Examine the records and identify each line that includes the string "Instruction". Copy those lines.

━━ Provided data

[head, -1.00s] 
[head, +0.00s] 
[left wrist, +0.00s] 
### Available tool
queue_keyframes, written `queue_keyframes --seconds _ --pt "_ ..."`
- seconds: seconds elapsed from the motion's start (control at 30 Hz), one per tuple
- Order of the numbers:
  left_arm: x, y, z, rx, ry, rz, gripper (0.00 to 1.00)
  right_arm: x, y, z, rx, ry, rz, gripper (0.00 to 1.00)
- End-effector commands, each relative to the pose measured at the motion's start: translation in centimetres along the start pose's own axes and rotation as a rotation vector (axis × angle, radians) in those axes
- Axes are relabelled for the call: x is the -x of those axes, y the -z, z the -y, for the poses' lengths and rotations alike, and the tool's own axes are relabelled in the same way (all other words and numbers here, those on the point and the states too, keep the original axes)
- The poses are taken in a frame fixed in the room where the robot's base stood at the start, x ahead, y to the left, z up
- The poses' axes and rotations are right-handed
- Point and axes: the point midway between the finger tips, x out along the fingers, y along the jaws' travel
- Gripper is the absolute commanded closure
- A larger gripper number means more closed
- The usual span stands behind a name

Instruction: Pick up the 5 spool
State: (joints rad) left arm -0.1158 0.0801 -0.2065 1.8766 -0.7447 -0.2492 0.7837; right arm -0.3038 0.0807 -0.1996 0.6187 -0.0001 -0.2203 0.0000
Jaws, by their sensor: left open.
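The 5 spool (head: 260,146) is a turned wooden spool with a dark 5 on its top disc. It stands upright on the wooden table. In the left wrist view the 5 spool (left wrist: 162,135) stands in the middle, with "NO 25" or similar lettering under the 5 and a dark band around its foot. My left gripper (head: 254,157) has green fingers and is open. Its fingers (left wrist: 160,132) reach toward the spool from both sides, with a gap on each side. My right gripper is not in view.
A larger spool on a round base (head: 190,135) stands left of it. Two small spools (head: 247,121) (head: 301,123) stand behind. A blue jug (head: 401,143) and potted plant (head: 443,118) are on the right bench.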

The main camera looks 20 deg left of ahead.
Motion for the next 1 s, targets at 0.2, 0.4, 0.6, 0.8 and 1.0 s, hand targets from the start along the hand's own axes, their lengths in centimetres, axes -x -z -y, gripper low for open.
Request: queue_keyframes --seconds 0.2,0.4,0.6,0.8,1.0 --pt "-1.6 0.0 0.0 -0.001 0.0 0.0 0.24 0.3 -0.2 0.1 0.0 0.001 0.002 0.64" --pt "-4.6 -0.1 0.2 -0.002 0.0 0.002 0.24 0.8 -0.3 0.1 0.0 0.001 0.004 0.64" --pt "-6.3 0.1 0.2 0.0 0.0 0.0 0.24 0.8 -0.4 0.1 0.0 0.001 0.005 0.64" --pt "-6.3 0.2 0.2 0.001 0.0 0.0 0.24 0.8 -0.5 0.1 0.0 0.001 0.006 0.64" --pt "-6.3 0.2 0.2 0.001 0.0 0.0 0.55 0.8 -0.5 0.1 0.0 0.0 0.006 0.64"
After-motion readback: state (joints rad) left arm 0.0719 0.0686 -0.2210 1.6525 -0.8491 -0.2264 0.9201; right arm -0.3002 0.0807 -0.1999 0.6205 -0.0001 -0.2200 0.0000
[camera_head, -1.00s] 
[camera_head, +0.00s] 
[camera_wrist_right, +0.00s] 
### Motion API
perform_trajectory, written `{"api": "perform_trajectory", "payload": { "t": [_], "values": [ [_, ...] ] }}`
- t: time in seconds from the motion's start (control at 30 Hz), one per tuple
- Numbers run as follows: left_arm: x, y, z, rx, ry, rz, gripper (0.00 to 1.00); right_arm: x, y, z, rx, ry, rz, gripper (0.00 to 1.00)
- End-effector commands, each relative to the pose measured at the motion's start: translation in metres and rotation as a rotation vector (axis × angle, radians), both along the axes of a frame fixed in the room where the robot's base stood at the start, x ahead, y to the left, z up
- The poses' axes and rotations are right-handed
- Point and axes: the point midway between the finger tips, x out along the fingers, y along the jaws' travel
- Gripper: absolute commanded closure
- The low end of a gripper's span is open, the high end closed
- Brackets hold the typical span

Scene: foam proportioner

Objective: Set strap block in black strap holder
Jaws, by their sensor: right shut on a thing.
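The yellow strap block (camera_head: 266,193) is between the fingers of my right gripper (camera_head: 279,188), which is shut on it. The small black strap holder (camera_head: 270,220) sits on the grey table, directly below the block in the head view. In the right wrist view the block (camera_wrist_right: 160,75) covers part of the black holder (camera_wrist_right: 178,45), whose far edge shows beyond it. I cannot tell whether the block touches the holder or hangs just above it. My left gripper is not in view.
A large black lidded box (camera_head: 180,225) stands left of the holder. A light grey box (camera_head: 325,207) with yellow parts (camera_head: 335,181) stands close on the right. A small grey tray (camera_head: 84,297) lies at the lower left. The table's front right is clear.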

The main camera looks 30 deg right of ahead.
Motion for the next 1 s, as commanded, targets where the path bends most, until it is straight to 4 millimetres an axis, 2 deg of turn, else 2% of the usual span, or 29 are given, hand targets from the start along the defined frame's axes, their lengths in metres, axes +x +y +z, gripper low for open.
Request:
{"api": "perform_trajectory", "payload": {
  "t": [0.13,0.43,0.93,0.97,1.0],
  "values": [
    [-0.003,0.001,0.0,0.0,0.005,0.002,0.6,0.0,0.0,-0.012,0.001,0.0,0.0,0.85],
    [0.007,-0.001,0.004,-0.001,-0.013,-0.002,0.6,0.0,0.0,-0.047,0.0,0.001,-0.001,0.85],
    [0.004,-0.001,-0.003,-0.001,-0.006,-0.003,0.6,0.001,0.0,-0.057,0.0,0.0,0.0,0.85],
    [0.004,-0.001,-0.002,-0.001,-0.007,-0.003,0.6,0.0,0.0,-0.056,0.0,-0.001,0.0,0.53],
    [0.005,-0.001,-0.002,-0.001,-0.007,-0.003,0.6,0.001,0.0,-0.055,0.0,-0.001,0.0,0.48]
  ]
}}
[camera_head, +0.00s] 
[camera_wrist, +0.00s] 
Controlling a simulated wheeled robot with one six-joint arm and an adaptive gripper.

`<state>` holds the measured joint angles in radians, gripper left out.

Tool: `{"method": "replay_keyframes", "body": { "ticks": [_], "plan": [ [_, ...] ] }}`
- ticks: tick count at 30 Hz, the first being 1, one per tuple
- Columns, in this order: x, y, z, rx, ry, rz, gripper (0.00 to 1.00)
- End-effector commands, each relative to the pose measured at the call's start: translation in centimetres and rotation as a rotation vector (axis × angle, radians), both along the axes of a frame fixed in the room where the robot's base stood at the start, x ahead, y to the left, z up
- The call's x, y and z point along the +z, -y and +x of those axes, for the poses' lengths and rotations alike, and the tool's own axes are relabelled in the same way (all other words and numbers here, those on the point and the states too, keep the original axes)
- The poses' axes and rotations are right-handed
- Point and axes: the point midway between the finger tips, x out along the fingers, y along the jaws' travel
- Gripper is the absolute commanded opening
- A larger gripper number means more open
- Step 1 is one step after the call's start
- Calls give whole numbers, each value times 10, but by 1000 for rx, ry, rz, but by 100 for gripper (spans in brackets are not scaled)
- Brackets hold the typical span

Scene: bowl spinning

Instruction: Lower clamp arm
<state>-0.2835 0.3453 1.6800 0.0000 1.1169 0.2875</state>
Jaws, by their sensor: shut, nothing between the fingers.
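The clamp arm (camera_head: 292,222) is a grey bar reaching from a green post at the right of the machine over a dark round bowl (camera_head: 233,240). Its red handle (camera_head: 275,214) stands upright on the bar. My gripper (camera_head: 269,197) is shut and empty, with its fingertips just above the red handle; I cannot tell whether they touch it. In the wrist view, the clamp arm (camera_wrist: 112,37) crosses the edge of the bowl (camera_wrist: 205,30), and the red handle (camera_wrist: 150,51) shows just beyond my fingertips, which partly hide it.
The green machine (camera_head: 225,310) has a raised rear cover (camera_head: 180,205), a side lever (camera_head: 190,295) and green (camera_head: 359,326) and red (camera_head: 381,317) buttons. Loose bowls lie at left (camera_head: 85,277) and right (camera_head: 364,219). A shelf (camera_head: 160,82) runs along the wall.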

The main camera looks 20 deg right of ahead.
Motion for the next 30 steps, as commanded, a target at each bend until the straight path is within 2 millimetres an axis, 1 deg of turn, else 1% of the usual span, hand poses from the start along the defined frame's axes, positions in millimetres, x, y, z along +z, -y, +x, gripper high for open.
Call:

━━━━

-- Complete answer --
Instruction: Pick up the 5 spool
Instruction: Lower clamp arm

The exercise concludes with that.